Alle drei Bände fokussieren die Agrargeschichte mit Blick auf Deutschland, was zumindest für die Bände 1 und 2 eine Herausforderung ist, gab es doch dieses Deutschland als politische Einheit nicht oder nur in sehr anderen Grenzen als heute. Wenn auch die räumliche Abgrenzung nach außen wenig begründet und explizit gemacht wird, so zeichnen sich doch alle drei Bände dadurch aus, dass sie vor allem auf regionale Entwicklungspfade eingehen und somit die deutsche Agrargeschichte regional aufschlüsseln und als verflochtene Geschichten darstellen. Der Nordosten, der Südwesten und Westfalen werden als 'hotspots' der agrarhistorischen Forschung besonders häufig als regionale Beispiele angeführt. So wird auch deutlich: Von einer deutschen Agrargeschichte kann gar nicht die Rede sein, zu unterschiedlich und langlebig sind die regionalen Prägungen, nicht nur naturräumlicher, sondern auch rechtlicher und kultureller Art. Besonders gut eignen sich diese Regionen auch deshalb für die Darstellung regionaler Spezifika, weil ausführliche Forschungen zu ihnen vorliegen; andere Regionen werden punktuell angesprochen, sind aber schon aufgrund des lückenhaften Forschungsstandes viel schwerer in die übergreifenden Thesen einzuordnen.
Zudem ist den drei Bänden gemeinsam, dass sie sich um die Integration neuer Ansätze in die klassische Agrargeschichte bemühen.

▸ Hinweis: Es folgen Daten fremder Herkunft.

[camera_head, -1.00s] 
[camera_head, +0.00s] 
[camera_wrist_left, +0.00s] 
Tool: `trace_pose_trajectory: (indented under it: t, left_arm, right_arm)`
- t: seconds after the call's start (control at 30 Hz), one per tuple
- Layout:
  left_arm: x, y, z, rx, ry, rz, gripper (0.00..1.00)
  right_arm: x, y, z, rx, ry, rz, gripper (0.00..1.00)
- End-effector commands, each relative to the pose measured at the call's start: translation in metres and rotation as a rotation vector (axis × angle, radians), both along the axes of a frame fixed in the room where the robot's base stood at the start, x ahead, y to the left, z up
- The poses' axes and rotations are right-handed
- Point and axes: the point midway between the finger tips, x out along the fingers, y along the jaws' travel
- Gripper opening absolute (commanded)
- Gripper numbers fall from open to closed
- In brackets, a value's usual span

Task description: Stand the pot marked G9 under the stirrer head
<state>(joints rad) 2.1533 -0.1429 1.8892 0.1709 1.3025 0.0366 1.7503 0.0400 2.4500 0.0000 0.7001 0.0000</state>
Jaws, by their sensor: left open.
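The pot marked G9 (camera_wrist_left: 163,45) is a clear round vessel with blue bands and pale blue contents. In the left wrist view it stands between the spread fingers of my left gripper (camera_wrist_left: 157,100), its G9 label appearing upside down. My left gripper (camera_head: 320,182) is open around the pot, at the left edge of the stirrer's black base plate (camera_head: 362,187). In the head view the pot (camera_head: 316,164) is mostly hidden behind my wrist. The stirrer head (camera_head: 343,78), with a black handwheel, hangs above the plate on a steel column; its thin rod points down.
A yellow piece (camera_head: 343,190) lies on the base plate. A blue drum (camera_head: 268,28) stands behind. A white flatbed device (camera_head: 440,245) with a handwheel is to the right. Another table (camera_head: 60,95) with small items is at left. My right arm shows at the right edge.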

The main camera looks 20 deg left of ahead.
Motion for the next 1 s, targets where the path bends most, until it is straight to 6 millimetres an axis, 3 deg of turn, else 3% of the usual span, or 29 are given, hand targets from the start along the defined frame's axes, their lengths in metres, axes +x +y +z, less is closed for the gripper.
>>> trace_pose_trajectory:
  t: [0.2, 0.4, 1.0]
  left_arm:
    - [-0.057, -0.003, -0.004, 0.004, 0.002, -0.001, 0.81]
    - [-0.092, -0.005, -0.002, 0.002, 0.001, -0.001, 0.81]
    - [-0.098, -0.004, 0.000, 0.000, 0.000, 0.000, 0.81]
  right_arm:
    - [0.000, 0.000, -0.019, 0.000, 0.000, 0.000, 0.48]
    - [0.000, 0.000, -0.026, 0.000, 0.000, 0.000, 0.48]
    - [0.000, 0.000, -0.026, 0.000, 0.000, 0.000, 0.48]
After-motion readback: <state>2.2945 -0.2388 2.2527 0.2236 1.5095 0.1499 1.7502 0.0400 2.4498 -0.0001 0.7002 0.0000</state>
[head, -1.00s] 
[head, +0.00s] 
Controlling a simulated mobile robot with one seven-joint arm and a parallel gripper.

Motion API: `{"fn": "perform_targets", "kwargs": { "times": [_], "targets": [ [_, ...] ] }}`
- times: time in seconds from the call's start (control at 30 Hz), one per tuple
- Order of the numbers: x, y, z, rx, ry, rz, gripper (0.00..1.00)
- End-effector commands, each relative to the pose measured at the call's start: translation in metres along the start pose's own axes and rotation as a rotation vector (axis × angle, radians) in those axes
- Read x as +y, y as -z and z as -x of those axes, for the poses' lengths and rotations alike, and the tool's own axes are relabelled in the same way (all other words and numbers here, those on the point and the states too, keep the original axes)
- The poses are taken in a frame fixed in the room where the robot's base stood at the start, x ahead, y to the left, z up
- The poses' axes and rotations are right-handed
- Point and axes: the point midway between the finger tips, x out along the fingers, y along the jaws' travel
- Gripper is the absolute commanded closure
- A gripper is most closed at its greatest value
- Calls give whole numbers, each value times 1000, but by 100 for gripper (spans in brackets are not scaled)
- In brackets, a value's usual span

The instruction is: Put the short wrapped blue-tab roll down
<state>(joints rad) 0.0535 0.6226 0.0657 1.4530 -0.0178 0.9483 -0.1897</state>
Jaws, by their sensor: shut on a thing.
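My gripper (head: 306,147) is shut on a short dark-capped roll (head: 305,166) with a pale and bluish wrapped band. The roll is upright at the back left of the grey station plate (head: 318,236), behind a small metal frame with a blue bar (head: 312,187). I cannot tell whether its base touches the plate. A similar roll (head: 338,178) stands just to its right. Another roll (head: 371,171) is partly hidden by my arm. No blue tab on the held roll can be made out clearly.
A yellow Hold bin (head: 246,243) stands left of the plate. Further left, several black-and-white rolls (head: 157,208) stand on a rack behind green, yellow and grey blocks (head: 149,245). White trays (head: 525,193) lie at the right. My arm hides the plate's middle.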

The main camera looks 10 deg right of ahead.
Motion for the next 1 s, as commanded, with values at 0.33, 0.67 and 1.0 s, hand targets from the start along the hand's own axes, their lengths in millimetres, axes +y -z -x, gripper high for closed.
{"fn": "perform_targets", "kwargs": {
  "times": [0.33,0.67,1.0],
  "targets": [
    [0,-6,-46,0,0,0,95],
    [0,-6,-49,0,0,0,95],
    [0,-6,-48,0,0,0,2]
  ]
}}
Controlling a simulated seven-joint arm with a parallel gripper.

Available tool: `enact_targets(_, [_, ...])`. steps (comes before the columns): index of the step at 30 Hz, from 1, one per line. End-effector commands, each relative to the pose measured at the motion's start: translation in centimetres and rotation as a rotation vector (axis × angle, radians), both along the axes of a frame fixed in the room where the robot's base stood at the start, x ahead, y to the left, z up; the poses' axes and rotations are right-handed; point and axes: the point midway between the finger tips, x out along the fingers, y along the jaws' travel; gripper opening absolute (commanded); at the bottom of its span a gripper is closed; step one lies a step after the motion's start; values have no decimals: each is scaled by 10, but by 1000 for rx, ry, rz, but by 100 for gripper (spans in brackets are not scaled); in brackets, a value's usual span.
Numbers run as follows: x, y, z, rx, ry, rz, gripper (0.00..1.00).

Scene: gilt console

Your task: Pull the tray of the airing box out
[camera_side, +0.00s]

So werden in allen drei Bänden neuere umwelt- und klimageschichtliche Aspekte diskutiert; die Wissensgeschichte hat einen festen Platz, und auch die Geschlechterverhältnisse werden in Bezug auf die ländliche Sozialordnung diskutiert - mal separat, wie im ersten Band durch ein sehr lesenswertes Kapitel, das von Dorothee Rippmann beigesteuert wird, mal integriert wie im zweiten Band, in dem Reiner Prass sich um eine umfassende Analyse der ländlichen Gesellschaft bemüht.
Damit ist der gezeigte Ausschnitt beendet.